E vejam bem, eu não estou aqui tentando explicar o fenômeno do inglês no mundo, ainda mais porque não tenho conhecimento suficiente para fazê-lo, e não tenho vontade alguma. Sei bem que ele não se limita à música: muito pelo contrário. Mas não é isso que estou discutindo. E minhas idéias são na maioria baseadas no que vivi nesses 23 anos.

O que é estranho pra mim é que tem muita gente que pensa que inglês é a única língua musical do mundo, e que algo escrito de outra forma não é tão legal.
 
Tudo bem se você é fã de rock e acha que inglês é a língua mais apropriada. Eu te diria que você é um mamão, mas tudo bem. Sim ou não, quantas vezes já não ouvi dinamarquês dizendo que sua língua é feia, e que qualquer música cantada nela é a coisa mais brega do mundo. Um erro triste, confundido com a simples verdade de que a Dinamarca poucas vezes produziu música boa (rs). E isso acontece no Brasil também, especialmente entre os mais jovens (dos quais já fui parte). São mentes fechadas para coisas novas.

E não é somente questão de gosto musical. Eu já mostrei música brasileira (sem ser rock) pra estrangeiros (que não são roqueiros) que disseram "gostei, mas não entendi nada", e logo se desinteressaram. Pelo menos na Dina, onde a maioria entende inglês o suficiente pra saber sobre o que se canta, existe esse conceito de "não entendo, logo não gosto", com relativamente poucas exceções.

Eu, Raphael, cresci num país onde inglês era presente, sendo que só na TV e no rádio. Ou seja, sem entender nada, aprendi a gostar do que ouvia pela melodia. Cantarolava o que fosse, não me importando com o que era cantado.     

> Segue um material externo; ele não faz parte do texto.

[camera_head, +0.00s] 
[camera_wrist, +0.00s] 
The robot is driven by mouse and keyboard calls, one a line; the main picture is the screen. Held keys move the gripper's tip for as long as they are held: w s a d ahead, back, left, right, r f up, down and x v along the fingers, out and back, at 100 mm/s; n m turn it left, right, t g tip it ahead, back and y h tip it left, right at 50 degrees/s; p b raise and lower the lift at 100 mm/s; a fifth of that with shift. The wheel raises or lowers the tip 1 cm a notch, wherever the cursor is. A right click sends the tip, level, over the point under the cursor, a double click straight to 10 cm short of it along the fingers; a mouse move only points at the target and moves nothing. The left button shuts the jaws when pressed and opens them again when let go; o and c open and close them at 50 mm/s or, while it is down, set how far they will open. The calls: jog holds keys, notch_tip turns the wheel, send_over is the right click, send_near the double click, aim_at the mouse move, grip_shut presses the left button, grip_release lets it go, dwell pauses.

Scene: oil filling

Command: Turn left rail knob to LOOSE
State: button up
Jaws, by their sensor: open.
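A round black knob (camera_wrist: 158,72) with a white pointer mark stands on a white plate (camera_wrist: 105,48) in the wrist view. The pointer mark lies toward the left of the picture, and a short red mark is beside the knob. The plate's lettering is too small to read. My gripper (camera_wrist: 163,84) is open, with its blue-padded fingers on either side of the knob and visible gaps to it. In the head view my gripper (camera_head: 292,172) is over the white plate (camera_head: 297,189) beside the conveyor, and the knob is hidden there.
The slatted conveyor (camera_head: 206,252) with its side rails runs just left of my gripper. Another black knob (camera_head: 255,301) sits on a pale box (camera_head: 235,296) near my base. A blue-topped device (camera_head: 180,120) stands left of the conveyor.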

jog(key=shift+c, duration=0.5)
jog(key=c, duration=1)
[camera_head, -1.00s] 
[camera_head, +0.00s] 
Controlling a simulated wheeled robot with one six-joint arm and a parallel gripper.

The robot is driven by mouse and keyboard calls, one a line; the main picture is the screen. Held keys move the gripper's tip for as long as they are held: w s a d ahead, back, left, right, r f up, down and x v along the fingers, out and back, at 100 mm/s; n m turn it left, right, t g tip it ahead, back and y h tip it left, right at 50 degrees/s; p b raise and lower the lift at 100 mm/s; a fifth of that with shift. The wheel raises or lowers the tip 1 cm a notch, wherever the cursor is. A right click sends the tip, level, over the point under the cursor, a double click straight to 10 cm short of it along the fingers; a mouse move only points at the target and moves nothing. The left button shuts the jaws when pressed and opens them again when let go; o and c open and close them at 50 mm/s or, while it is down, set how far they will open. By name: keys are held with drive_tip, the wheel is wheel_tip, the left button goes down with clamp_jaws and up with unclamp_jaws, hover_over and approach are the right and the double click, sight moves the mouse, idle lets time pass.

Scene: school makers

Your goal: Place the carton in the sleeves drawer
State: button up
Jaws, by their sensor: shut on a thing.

Não que eu desdenhe letras de forma alguma, mas o que mais me interessa numa música não é o que cantam, mas como cantam. Se eu gostar de uma música e desgostar de sua letra, ainda assim vou ouvi-la, mas não o contrário. Por isso me identifico muito com cantores como Milton Nascimento e Dori Caymmi (o filho), que muitas vezes abandonaram letras em nome da melodia pura. É algo que venho fazendo em algumas composições mais recentes. E, felizmente, não é algo somente meu e do meu povo: a banda islandesa Sigur Rós, antes de mergulhar num mundo mais pop, compôs músicas e chegou a gravar um disco inteiro sem letras ou títulos, usando as vozes como instrumentos, algo que quebrou a barreira idiomática e os levou a grande sucesso internacional. Hoje em dia, eles já começaram a gravar músicas até em inglês, pois acho que ficaram famosos demais, mas mesmo assim, valeu o esforço. 



Cantar em inglês não é errado, ouvir música em inglês menos errado ainda. Eu não acho que estava errado ao fazê-los, e cheguei até ser contactado por um promotor britânico que queria usar músicas minhas numa coletânea inglesa (que cobrava caro demais), e também recebi uma boa crítica da revista dinamarquesa Gaffa, que me comparou à Syd Barrett e clamou que eu era a melhor música pop psicodélica já feita no país. Então eu posso dizer que o meu objetivo estava sendo alcançado.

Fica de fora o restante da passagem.